To stop the turn, the wings must be returned to laterally level flight by the use of the ailerons,
and the resulting adverse yaw (now acting in the same direction as the turn), must be overcome
by the coordinated application of rudder. The yaw effect will often be more apparent when
rolling out of a turn than rolling into a turn, due to the higher angle of attack and wing loading
which exists when the rollout is started.
To understand the relationship between airspeed, bank, and radius of turn, it must be recalled that
the rate of turn at any given airspeed depends on the amount of sideward force causing the turn;
that is, the horizontal component. The horizontal lift component varies in proportion to the
amount of bank. Thus, the rate of turn at a given airspeed increases as the angle of bank is
increased. On the other hand, when a turn is made at a higher airspeed for a given bank angle,
the centrifugal force created by the turn becomes greater, causing the turning rate to become
slower with an increase in radius of turn. It can be seen, then, that at a given angle of bank, a
higher airspeed will make the radius of the turn larger because the airplane will be turning at a
slower rate.
The inherent positive stability of the T-34C wing has an effect on the manner in which it turns.
Turns in the T-34C may be divided into three types: shallow, moderate, and steep.
Briefly, if a shallow angle of bank turn is established and the controls released, the aircraft tends
to return to level flight. This may not always occur, because friction in the control surface
rigging may cause a very slight control deflection. In a moderately banked turn, if the aileron
and rudder pressures are released, the aircraft will tend to stay at the established angle of bank.
In a steep angle of bank turn, the aircraft will tend to steepen its bank. The actual amount of
angle of bank for each type is undefined and varies with changes in airspeed and configuration.
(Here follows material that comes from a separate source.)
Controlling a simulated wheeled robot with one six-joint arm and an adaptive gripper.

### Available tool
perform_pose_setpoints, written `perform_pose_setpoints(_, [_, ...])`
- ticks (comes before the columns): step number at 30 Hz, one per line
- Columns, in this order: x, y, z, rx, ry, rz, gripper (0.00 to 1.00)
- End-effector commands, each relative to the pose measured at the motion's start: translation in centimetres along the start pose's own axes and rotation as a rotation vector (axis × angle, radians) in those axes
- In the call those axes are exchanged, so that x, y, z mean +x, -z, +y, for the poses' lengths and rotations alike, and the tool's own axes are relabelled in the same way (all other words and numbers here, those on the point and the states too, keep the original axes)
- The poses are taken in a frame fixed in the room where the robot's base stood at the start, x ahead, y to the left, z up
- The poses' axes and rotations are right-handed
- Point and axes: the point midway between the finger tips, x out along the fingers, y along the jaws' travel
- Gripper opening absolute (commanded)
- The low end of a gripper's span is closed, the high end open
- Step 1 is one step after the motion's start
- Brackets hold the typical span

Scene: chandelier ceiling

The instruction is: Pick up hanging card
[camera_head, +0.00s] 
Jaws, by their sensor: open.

Figure 4-6 illustrates the explanation of the airplane's overbanking tendency during a steep turn;
as the radius of the turn becomes smaller, a significant difference develops between the speed of
the inside wing and the speed of the outside wing. The wing on the outside of the turn travels a
longer circuit than the inside wing, yet both complete their respective circuits in the same length
of time. Therefore, the outside wing must travel faster than the inside wing and as a result it
develops more lift. This creates a slight differential between the lift of the inside and outside
wings and tends to further increase the bank.